Durante a filmagem, uma tempestade danificou o molhe reconstruído [especialmente para o filme] e arrancou
a passarela de madeira no topo. 'O mar é poderoso'', contou Nathan [Nathan Crowley, produtor de design do filme], 'foi o que
descobrimos. Foi uma grande preocupação'. Nosso engenheiro da Warner Brothers
disse: 'É uma estrutura incrível, mais forte do que a maioria dos cais permanentes
em que já estive'. Mas, como era uma estrutura aberta, as ondas bateram embaixo
e arrebentaram as tábuas'...Chris [Cristopher Nolan, diretor do filme] e sua equipe não tiveram o bom tempo milagroso da evacuação, mas, se
não ficaram satisfeitos historicamente, conseguiram satisfação artística: 'Tempo
ruim fica muito melhor no filme', explicou Nathan, 'ter o sol no cinema não é
bom, embora fosse mais historicamente verdadeiro'.
A Luftwaffe, que foi impedida pelas condições climáticas naquele 28 de maio,
também saiu prejudicada na manhã seguinte, cheia de nuvens baixas. Goering [Hermann Göring, comandante da Luftwaffe] ficou furioso mas, apesar de todo o seu poder, não conseguia fazer retroceder as
nuvens. Entretanto, uma melhora no clima, ao meio-dia, permitiu que os alemães
lançassem ataques maciços consecutivos, dois dos quais não encontraram
resistência. Foi o dia em que o Crested Eagle afundou, bem como muitos outros
navios, e o molhe foi erroneamente abandonado durante várias horas...
Por outro lado, 'na maior parte do tempo, nuvens baixas e chuvas tempestuosas ocasionais davam aos Aliados cobertura contra ataques aéreos alemães. Dos nove dias de evacuação, a Luftwaffe teve apenas dois dias e meio de condições claras de voo. O clima também desempenhou um papel importante nas operações marítimas, com ventos fracos que proporcionaram mar calmo ao longo do Canal, crucial para os pequenos barcos em particular'*.
* (Weather eye: Low cloud and light winds aided Dunkirk evacuation, The Times, 26/05/2020)

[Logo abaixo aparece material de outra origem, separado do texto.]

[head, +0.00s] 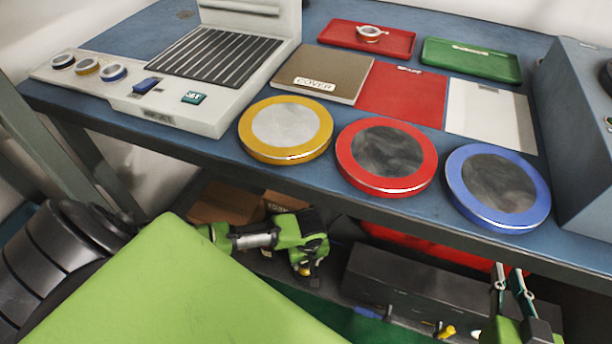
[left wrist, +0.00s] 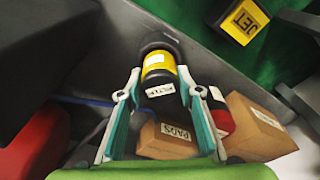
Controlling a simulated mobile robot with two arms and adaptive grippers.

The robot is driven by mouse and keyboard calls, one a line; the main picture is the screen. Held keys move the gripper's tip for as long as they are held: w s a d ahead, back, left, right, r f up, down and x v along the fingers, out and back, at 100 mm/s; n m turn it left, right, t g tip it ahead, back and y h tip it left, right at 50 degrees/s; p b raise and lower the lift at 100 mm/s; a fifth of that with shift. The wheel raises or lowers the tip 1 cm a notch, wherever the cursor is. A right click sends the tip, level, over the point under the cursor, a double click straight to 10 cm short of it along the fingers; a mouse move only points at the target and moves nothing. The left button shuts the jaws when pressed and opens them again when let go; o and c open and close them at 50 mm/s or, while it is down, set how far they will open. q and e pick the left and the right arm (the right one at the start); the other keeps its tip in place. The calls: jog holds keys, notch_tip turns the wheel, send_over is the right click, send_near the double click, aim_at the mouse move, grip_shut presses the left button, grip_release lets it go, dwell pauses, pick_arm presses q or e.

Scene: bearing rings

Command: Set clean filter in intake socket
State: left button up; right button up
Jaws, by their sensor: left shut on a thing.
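My left gripper (head: 304,268) reaches down below the table in the head view. In the left wrist view its teal fingers (left wrist: 158,84) are shut on a black cylinder with a yellow band (left wrist: 158,60); its white label seems to begin "FILT". My right gripper (head: 510,283) is at the lower right, fingers up and apart, empty. Three round framed discs lie along the table's front edge: yellow (head: 285,129) with a pale centre, red (head: 387,157) and blue (head: 497,188) with dark, smudged centres. I cannot pick out an intake socket.
A white machine (head: 180,100) with a dark grille stands at the table's left. A brown COVER panel (head: 325,70), red tray (head: 385,42) and green tray (head: 470,60) lie behind the discs. A PADS box (left wrist: 170,142) and JET box (left wrist: 242,20) are near my left gripper.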

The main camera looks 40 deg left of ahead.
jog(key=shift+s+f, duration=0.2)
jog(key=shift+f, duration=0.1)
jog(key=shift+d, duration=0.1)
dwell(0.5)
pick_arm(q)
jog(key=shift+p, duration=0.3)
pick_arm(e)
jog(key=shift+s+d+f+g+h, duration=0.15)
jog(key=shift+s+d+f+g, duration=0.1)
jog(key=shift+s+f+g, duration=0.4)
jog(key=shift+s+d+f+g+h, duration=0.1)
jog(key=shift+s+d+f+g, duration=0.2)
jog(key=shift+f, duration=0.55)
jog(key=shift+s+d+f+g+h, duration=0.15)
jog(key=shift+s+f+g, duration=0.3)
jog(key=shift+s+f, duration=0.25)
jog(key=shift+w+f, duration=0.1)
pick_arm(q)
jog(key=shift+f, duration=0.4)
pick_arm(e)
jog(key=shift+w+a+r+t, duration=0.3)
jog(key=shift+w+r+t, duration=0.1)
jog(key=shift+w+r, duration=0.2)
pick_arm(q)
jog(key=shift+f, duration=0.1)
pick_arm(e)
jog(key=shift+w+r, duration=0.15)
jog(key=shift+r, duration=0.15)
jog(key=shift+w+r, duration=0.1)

O fato singular e extraordinário da evacuação de Dunquerque foi o clima - o bom tempo milagroso - que permitiu o mar calmo, o tráfego controlado e ordenado de centenas de pequenas, médias e grandes embarcações apinhadas de homens e na direção segura de uma mesma rota, enquanto, ao mesmo tempo, uma barreira de nuvens espessas e baixas impediu a ofensiva alemã em grande parte do tempo em que ocorreu o resgate por mar de milhares de homens. O Milagre de Dunquerque não foi obra da vontade de um genocida mas a intervenção direta da Providência Divina para fazer nascer ali o farol que iluminaria a Inglaterra e a resistência aliada para, mais tarde, derrotar definitivamente Hitler e o odioso regime nazista.